Il semble évident que le seul fait de rendre un mauvais jugement ne peut constituer un manquement à l’article premier du Code de déontologie. Si un juge, par oubli, par inadvertance ou même par ignorance, n’applique pas une disposition de la loi, ou encore, s’il estime à tort qu’elle ne s’applique pas à son cas, ou encore, s’il l’interprète mal, le moyen de remédier à sa décision est un recours aux tribunaux d’appel. Il en est de même lorsque, de bonne foi, un juge retient, dans le cadre de l’exercice de sa discrétion judiciaire, des motifs dont il n’aurait pas dû légalement tenir compte. Dans de tels cas, le juge a erré à l’intérieur de sa discrétion judiciaire et on ne peut le lui reprocher devant un organisme disciplinaire.

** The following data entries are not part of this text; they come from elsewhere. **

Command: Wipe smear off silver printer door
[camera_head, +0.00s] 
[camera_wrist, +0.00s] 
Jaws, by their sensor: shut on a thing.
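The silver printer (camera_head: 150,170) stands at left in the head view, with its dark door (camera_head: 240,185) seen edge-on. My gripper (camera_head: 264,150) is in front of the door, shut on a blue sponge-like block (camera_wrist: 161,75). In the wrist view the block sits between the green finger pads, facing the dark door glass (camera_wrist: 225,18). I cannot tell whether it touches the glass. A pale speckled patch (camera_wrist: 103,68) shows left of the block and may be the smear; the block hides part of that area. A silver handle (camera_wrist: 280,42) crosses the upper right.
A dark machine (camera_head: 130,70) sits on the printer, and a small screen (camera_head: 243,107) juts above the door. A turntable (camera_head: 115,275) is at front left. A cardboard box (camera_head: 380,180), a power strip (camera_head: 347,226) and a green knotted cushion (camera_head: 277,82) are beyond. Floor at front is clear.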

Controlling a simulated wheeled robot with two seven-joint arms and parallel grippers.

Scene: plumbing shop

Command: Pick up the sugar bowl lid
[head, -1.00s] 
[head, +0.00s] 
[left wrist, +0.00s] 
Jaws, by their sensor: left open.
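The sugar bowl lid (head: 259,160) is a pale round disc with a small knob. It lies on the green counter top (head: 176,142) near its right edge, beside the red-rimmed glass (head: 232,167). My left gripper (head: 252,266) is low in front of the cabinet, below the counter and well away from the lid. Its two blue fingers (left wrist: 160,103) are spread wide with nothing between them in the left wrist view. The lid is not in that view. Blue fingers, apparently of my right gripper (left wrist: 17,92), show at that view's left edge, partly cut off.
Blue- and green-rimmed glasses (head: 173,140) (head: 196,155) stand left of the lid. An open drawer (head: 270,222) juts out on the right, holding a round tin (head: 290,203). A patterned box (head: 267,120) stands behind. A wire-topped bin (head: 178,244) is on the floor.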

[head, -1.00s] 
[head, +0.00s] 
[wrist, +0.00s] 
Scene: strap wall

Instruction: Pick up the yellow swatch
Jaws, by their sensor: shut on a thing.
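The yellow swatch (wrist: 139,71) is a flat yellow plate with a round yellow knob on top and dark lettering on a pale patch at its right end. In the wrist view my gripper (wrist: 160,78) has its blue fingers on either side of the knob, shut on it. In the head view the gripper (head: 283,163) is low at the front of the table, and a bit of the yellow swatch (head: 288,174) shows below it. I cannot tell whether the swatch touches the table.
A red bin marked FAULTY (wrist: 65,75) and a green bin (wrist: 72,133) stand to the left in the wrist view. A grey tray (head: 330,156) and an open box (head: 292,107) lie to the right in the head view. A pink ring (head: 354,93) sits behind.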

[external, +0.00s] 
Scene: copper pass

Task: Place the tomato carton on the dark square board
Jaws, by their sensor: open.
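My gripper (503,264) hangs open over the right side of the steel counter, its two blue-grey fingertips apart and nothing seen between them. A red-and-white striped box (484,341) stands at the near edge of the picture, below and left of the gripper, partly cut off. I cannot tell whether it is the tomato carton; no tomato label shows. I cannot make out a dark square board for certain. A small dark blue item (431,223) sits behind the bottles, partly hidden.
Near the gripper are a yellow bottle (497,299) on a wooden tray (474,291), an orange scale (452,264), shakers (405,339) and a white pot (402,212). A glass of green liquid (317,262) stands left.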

Il en est autrement cependant du juge qui délibérément n’applique pas la loi ou qui retient, pour décider, des motifs, sachant que le droit lui commande de les écarter. Dans ces cas, il devient sujet à sanctions par l’organisme disciplinaire quelle que soit la raison qui a pu le pousser à agir de la sorte.

Un juge commet donc un manquement au Code de déontologie lorsque, sachant le droit, il ne l’applique pas de propos délibéré pour un motif autre que l’interprétation qu’il en donne.

La décision de l’intimée nous convainc qu’elle a tenté de se bien diriger en droit et de tenir compte des facteurs qu’elle estimait pertinents à la décision qu’elle devait rendre. Si elle a erré, manifestement elle l’a fait de bonne foi, et il appartiendra à la Cour d’appel d’en décider.

L’intimée n’a donc pas contrevenu à l’article 1 du Code de déontologie.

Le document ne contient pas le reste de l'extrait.